AIM —
Repeat exactly the lines from the one containing "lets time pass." through the one containing "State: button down", both lines included, please, without any other lines.

DATA ROWS —

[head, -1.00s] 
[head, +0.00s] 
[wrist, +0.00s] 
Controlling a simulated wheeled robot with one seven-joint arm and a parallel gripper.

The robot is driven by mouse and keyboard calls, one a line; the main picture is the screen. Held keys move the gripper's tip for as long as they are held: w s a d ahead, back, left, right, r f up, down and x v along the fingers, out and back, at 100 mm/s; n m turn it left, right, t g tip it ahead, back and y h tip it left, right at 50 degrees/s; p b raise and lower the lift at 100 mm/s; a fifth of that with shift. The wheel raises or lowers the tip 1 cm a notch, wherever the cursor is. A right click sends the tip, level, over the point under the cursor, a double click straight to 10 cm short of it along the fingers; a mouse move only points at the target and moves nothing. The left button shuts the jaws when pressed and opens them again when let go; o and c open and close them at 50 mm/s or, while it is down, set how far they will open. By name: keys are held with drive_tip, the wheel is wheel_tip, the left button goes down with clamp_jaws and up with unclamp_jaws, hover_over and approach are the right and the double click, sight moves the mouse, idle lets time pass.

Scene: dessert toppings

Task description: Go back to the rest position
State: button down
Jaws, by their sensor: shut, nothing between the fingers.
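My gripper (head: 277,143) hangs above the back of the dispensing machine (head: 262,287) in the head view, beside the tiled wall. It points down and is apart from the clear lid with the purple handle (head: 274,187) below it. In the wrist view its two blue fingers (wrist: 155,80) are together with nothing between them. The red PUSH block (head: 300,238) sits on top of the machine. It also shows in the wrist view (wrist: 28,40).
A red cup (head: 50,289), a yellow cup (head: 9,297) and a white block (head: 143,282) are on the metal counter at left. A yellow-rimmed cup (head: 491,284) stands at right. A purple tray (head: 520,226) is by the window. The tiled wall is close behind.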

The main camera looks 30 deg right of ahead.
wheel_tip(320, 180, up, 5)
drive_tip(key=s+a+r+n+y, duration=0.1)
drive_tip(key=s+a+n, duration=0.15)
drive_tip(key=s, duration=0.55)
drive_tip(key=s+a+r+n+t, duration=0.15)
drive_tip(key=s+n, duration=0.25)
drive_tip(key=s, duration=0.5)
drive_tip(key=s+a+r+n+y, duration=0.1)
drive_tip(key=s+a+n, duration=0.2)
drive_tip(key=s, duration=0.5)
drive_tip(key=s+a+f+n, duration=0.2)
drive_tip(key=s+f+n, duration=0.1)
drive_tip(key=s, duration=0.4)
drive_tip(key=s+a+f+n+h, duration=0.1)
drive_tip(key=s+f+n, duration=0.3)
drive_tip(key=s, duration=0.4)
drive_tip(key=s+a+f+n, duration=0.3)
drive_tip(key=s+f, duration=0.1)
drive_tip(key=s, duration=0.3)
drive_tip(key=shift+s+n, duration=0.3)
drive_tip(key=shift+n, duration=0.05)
---
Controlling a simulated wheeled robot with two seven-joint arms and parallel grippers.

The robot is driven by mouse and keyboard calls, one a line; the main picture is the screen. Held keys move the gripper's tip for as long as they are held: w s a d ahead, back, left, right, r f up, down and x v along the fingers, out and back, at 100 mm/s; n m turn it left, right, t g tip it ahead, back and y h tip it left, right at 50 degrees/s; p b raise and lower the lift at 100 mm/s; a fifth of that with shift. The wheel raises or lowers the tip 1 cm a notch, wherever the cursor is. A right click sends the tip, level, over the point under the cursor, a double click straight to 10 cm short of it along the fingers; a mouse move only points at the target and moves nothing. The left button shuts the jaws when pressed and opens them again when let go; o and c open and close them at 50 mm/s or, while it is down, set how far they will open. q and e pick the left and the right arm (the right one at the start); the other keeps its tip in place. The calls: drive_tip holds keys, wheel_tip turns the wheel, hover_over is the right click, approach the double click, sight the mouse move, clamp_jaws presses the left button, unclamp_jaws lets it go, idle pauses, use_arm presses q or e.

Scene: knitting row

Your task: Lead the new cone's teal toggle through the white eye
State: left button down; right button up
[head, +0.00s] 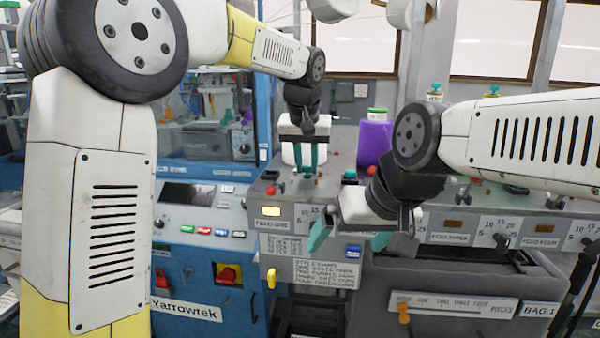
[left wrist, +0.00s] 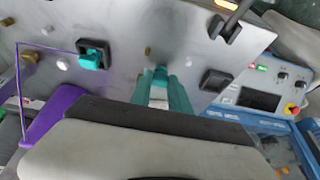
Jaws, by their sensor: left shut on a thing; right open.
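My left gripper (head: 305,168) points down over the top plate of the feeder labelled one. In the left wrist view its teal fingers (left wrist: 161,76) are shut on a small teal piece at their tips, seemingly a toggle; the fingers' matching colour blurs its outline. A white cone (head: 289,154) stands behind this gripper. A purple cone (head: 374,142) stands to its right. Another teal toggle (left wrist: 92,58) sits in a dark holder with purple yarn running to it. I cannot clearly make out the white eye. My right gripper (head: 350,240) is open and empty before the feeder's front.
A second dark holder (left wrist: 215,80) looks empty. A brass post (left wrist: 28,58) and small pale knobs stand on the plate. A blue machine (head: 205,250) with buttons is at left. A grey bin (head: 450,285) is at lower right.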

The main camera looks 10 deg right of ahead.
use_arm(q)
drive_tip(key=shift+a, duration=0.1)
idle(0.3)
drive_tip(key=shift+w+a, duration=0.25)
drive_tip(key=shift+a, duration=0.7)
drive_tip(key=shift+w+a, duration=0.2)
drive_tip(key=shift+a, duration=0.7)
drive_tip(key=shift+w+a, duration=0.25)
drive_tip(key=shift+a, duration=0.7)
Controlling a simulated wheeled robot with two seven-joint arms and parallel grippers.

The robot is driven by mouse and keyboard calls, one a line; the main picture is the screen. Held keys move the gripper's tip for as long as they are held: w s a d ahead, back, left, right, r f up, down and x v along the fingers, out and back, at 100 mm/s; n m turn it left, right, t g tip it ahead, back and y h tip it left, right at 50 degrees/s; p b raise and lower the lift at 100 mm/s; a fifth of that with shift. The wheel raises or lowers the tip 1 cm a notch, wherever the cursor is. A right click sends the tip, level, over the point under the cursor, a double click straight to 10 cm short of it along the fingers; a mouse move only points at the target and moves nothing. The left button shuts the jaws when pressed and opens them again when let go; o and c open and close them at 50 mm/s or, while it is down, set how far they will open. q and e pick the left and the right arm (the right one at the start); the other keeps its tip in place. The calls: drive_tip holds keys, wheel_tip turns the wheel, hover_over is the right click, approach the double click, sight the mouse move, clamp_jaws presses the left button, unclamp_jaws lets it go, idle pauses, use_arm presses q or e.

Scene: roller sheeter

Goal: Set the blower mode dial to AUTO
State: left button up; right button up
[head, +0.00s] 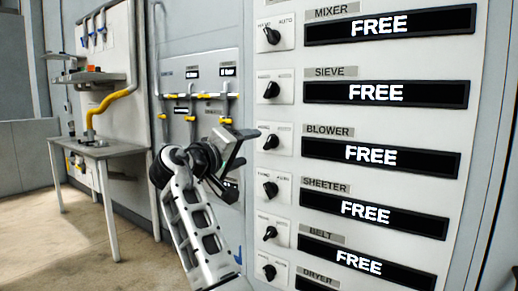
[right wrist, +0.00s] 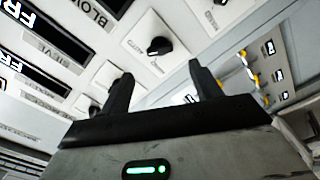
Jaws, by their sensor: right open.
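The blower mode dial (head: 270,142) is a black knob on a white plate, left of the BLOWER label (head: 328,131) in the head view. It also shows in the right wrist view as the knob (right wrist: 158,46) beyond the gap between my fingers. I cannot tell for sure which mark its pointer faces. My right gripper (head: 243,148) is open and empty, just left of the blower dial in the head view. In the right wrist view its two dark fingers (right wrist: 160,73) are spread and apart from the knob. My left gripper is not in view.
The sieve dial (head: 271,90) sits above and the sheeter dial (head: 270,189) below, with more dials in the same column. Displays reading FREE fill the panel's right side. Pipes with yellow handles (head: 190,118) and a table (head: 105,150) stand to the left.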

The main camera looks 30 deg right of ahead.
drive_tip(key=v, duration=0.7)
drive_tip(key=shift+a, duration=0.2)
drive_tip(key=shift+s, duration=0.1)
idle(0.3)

RESULT FOR THIS EXERCISE —
The robot is driven by mouse and keyboard calls, one a line; the main picture is the screen. Held keys move the gripper's tip for as long as they are held: w s a d ahead, back, left, right, r f up, down and x v along the fingers, out and back, at 100 mm/s; n m turn it left, right, t g tip it ahead, back and y h tip it left, right at 50 degrees/s; p b raise and lower the lift at 100 mm/s; a fifth of that with shift. The wheel raises or lowers the tip 1 cm a notch, wherever the cursor is. A right click sends the tip, level, over the point under the cursor, a double click straight to 10 cm short of it along the fingers; a mouse move only points at the target and moves nothing. The left button shuts the jaws when pressed and opens them again when let go; o and c open and close them at 50 mm/s or, while it is down, set how far they will open. By name: keys are held with drive_tip, the wheel is wheel_tip, the left button goes down with clamp_jaws and up with unclamp_jaws, hover_over and approach are the right and the double click, sight moves the mouse, idle lets time pass.

Scene: dessert toppings

Task description: Go back to the rest position
State: button down

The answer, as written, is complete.